|
|
|
|
|
by DoctorOetker
2775 days ago
|
|
>Some slightly more technical conditions have to hold in order to have vanilla GD work (since the function is non-differentiable at points) which function is non-differentiable at points? if you refer to my example, it is only nondifferentiable at x=0 and x=inf which are both uninteresting points since they arent divisors of N, for all the rest f(x) I gave is differentiable and lipschitz continuous of order infinity This in contrary to your pathological example of f(x)= { 1 (x!=0); 0 (x==0) ... of course GD can not work there, and I wouldn't fault the paper for it... don't misunderstand me, the paper is interesting, but the title and certain phrasings are very misleading IMHO Still I think the approach by others is more interesting: by looking at the absolute error between a fixed underlying NN as "ground truth" and observing the error of the training NN (of same architecture as ground truth NN) trained to match the underlying NN |
|
Sorry, this was referring to the construction provided in the paper referenced.
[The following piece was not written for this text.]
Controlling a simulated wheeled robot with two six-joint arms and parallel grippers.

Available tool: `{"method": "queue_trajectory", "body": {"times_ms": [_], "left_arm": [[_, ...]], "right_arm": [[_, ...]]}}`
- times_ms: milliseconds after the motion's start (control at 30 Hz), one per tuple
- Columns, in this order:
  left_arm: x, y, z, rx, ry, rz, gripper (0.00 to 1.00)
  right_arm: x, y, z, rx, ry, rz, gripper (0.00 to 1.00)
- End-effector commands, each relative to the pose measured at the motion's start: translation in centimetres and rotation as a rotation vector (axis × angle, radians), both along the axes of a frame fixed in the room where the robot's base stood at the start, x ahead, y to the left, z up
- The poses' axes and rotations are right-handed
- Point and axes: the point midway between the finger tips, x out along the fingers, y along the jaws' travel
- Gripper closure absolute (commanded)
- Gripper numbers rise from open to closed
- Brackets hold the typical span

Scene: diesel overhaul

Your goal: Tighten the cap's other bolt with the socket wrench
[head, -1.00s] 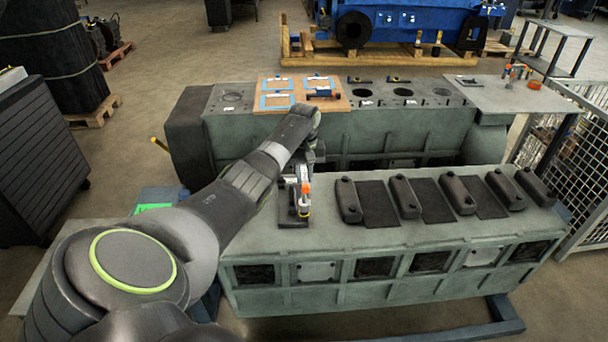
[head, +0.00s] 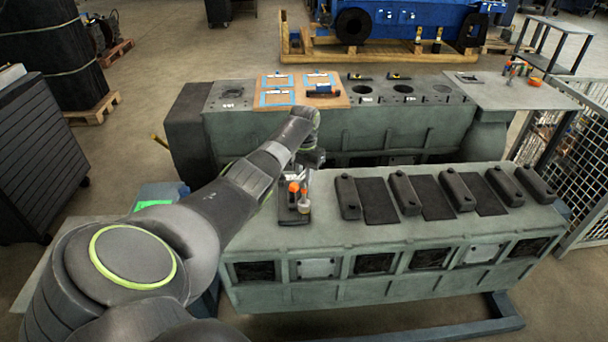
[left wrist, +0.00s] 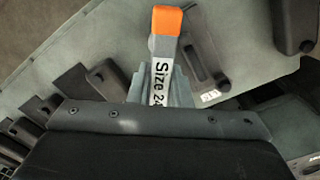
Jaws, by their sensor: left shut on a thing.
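The socket wrench (left wrist: 162,75) shows in the left wrist view as a grey bar with an orange end and a "Size 24" label. My left gripper (head: 300,182) is shut on it; its fingers are partly hidden by the wrench and the wrist housing. In the head view the wrench's orange part (head: 293,187) stands above a dark cap (head: 292,217) on the left end of the near green block. The cap also shows in the left wrist view (left wrist: 203,65). I cannot tell whether the socket sits on a bolt. My right gripper is not in view.
Several dark caps (head: 458,191) and flat dark pads stand along the near block's top (head: 330,232), right of the wrench. The far block (head: 340,130) carries a wooden board (head: 340,101) with blue-framed sheets. A mesh fence (head: 575,150) stands at right.

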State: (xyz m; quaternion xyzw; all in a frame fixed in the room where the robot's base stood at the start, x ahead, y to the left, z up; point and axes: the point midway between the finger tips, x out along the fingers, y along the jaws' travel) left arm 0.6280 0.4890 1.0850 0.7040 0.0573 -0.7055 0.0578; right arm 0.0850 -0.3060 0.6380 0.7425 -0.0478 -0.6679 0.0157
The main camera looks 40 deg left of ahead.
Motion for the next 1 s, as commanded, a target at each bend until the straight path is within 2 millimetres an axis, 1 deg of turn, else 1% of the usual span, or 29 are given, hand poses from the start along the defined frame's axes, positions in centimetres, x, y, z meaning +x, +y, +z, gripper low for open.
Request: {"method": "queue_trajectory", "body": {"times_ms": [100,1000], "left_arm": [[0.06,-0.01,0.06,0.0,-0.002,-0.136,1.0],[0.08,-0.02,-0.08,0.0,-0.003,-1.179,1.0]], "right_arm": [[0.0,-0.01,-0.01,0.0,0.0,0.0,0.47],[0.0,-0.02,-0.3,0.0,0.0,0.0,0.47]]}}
I do agree that the title is somewhat misleading, since, when I first read it (and thought, "this is probably wrong"), I imagined that it proved that given any resnet, you can show convergence to the global optimum via GD, not just "a resent of a given size converges to a global optimum, via GD, for a specific training set."
That being said, the paper does not prove (nor claim to prove) general, globally-optimal convergence of GD, which is what I think you're saying (given, for example, what you mentioned about finding the factorization of a semiprime in the GGP and your specific function construction)—which is what I was pushing back against a bit. In particular, even in the title, they only claim to prove this for a specific class of problems (i.e. NNs).
> Still I think the approach by others is more interesting: by looking at the absolute error between a fixed underlying NN as "ground truth" and observing the error of the training NN (of same architecture as ground truth NN) trained to match the underlying NN
I'm afraid I haven't seen this approach, but it would be interesting. Do you have references?